Читаем Неоконченное путешествие Достоевского полностью

Это письмо дает ключ к пониманию того, как Достоевский на протяжении всей своей литературной карьеры преобразовывал как воспоминания, так и вымысел, многократно возвращался к переработке определенных идей, сцен или воспоминаний – вдохновлялся «по нескольку раз, а не один».

В другом важнейшем фрагменте, передаваемом Горянчиковым, – в подслушанной им истории «Акулькина мужа» – рассказчик также преуменьшает значение своего повествования, как это происходит с описанием смерти Михайлова. Горянчиков с самого начала представляет этот сильнейший вставной рассказ чем-то вроде безумного кошмарного сна. Он проснулся в тюремной больнице от шепота Шишкова, который рассказывал свою историю Черевину. Подобно эпизоду из «Исповеди», где Руссо рассказывает о том, как украл ленту, а затем позволил обвинить в краже девушку-служанку, «Акулькин муж» – это повествование о вытесненном желании. Руссо обвинил Марион в краже, но сначала украл ленту, потому что пылал к девушке страстью и хотел подарить ей ленту[44]. Шишков (как и его пьяный альтер эго Филька Морозов) желает и даже любит Акульку, хотя и стыдится этого, бьет ее и в конечном итоге жестоко убивает. Горянчиков резко обрывает запись этой ужасной истории, никак ее не комментируя. Подобный кажущийся отрыв рассказчика от собственного повествования в решающие моменты станет обычным приемом в поздних художественных произведениях Достоевского.
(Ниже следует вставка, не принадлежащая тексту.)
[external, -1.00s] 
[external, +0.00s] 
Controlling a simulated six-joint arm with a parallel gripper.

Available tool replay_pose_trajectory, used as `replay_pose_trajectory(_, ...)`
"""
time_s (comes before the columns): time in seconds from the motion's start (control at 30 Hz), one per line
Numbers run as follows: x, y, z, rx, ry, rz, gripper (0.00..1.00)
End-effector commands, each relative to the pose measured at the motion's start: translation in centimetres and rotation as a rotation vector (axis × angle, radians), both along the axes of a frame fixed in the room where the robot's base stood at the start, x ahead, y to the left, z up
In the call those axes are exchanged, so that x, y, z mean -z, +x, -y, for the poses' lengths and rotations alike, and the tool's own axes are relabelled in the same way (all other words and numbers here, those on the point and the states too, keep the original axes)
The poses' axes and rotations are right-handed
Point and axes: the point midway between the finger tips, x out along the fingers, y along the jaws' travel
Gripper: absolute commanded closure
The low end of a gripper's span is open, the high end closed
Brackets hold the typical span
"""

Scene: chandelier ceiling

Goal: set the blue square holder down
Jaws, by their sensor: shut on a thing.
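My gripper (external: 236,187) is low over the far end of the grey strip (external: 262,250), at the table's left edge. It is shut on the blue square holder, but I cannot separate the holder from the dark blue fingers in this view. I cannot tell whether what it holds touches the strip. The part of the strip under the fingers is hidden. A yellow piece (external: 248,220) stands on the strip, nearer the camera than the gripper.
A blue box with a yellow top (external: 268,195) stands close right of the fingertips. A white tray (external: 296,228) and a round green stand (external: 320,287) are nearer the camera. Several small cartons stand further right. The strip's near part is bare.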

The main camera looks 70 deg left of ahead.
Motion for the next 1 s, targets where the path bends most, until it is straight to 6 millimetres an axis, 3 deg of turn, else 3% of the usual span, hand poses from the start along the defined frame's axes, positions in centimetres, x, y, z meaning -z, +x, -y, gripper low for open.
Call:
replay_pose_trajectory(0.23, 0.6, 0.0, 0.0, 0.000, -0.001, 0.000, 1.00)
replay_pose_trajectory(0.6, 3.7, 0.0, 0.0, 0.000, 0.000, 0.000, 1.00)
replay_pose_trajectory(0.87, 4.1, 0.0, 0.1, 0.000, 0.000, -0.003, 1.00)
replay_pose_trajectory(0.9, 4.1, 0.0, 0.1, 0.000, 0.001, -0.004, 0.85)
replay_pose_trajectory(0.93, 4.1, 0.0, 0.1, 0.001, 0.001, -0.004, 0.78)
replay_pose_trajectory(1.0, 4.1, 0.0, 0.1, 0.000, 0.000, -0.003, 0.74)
Мы видели, что и каторжники, и сам рассказчик являются в определенном смысле художниками, но они также оказываются еще и реципиентами произведений искусства, частью «публики». Как уже было сказано, роли зрителей – и добрых, и злых – заряжены неким моральным напряжением. Тюремные спектакли, в отличие от наблюдения телесных наказаний, позволяют осужденным испытать те же радости, что и обычным зрителям в театре. Рассказчик представляет их реакцию на искусство как идеальную: «На всех лицах выражалось самое наивное ожидание. <…> Что за странный отблеск детской радости, милого, чистого удовольствия сиял на этих… клейменых лбах и щеках…» [Достоевский 4:122]. Каторжники в этот момент объединены в прекрасное и свободное сообщество, их чертами оказываются радость и невинность. Рассказчика не слишком интересует содержание представляемых пьес: «Но всего занимательнее для меня были зрители; тут уж все были нараспашку». Причастность к драматическому искусству в итоге дает арестантам и зрителям возможность избавления от рабства. «Представьте острог, кандалы, неволю, долгие грустные годы впереди, жизнь, однообразную, как водяная капель в хмурый, осенний день, – и вдруг всем этим пригнетенным и заключенным позволили на часок развернуться, повеселиться, забыть» [Достоевский 4: 124]. Тяга к творчеству или восприятию театрального зрелища объединяет каторжников, дает им момент свободы и в то же время содержит в себе импульс духовного возрождения. Рассказчик пишет: «…человек нравственно меняется, хотя бы то было на несколько только минут…» [Там же: 130]. Такова позитивная преобразующая сила искусства.

И наоборот: мы видели, что в процессе наблюдения за безнравственным зрелищем – телесными наказаниями – люди, пусть и временно, могут превращаться в зверей. Когда поручик Смекалов произносит свою шутку, приказывая начать порку, он взрывается от смеха. «Стоящие кругом солдаты тоже ухмыляются: ухмыляется секущий, чуть не ухмыляется даже секомый…» [Там же: 151]. Как и в «Мельмоте Скитальце», жертва, мучитель и зритель на одно страшное мгновение объединяются.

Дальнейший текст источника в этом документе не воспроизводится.